While most eligibility requirements apply to all applicants and are clear, there are other, less broadcasted categories of requirements that may not be relevant to all applicants, but of which all applicants should be aware.

What degree you are pursuing: Pell grants are commonly only awarded to students pursuing a 4-year degree. Students who have already earned a bachelor’s degree and are pursuing a graduate degree are not eligible for Pell grants, however, students who are pursuing post-baccalaureate teaching certification programs may be eligible to receive extended Pell Grant funding.

How much you have used: There are lifetime limits on Pell Grant funding. Grants will be awarded for up to 12 semesters, or 6 years of pre-baccalaureate education. This can also be looked at as a percent, thus, students who only accept partial awards can use the award for longer. For example, if a student is offered $2,000 in Pell Grant funding for a given year, and they accept that funding, they are accepting 100% of the funds. However, if they choose to only accept $1,000, they have only accepted 50% of the funds. You can accept up to 600% over the course of your education.

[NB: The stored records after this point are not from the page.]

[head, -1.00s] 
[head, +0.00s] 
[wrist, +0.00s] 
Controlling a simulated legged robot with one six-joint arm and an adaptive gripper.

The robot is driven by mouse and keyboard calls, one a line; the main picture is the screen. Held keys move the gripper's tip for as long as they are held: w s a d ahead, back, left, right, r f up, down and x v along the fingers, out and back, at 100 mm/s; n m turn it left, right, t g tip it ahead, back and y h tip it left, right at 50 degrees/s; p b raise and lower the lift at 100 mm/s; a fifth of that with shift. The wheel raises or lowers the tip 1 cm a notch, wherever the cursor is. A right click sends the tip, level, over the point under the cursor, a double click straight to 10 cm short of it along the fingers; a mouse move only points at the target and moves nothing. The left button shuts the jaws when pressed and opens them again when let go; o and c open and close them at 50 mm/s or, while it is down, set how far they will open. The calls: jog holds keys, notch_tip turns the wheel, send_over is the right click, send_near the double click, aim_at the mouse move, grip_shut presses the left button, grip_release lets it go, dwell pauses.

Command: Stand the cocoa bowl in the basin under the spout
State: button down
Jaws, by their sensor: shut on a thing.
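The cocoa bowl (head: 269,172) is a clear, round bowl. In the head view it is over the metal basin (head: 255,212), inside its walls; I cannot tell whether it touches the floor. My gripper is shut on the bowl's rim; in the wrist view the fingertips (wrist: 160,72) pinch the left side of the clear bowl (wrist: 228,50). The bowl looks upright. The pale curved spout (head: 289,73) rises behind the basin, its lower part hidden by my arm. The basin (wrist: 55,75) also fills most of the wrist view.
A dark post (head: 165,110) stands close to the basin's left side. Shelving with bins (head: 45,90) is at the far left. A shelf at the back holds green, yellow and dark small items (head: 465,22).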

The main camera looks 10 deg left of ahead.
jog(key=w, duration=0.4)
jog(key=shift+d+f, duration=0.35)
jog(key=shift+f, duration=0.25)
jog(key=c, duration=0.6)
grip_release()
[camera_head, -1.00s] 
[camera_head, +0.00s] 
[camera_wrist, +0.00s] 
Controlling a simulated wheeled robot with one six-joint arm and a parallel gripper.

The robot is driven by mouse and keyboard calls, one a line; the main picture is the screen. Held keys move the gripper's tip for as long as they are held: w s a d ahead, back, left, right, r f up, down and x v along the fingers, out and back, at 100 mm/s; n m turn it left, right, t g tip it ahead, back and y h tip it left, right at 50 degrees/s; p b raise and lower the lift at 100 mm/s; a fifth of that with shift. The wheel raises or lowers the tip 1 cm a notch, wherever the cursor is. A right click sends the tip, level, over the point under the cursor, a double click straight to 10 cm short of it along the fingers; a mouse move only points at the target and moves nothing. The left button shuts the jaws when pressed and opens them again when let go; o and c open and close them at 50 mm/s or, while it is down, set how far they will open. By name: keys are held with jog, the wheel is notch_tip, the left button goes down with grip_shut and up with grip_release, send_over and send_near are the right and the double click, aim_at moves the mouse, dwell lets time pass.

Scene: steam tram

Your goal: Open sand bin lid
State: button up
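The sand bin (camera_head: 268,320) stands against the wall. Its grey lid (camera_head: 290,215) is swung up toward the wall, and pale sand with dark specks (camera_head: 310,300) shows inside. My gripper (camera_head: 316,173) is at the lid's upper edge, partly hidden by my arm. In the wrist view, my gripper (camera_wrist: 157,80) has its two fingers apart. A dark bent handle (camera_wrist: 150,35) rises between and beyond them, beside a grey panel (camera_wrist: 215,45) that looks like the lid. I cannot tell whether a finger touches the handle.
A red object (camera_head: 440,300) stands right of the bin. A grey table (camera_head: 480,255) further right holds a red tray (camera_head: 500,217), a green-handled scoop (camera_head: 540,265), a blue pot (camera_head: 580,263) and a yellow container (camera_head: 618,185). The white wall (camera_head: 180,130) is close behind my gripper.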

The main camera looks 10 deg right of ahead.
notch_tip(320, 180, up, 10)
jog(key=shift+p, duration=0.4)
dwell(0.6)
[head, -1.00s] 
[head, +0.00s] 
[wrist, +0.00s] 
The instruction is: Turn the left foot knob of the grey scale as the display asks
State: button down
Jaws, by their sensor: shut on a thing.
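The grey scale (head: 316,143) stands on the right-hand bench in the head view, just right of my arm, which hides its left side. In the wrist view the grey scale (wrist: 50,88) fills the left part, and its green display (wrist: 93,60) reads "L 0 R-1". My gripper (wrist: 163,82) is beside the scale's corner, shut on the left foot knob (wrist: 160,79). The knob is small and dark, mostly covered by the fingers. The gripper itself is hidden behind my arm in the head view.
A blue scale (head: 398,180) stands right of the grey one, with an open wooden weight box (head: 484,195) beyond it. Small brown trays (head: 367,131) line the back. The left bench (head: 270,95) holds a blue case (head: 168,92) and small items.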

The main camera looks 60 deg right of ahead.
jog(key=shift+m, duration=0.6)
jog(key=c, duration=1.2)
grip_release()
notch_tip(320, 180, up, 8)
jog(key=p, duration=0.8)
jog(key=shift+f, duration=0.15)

Criminal Record: Pell grant eligibility can be affected by a criminal record. In 1994, the United States Senate opted to ban incarcerated prisoners from receiving Pell Grants. These restrictions may be lifted if a student is released from prison on parole or probation. Additionally, Federal Pell Grant restrictions are limited to federal and state penal institutions. Confinement in local, municipal, or county facilities, or a juvenile justice facility will not preclude students from receiving a Pell Grant. For non-incarcerated students, drug-related convictions and sexual offenses can limit eligibility. Students convicted of drug-related offenses will have their eligibility suspended. Following completion of a drug rehab program and passing unannounced drug tests, a student may be able to regain their eligibility. Conviction of sexual offences invalidates a student’s ability to receive a Pell Grant. If you have already received a Pell Grant and are then convicted of a crime, you may be required to return the award.

Emancipated Minors: In 2011, it was declared that emancipated minors (students under 18 whose parents have no legal rights to them) are no longer considered financially independent even though their parents have no legal obligation to support them. This means that they would be required to include their parents’ financial information on the FAFSA, and thus may not be eligible for Pell Grant funding. In order to be considered independent, an emancipated minor must meet one of the following requirements: They are married on the day they apply for aid, they have dependents, they have no living parents, or they are serving in the Armed Forces.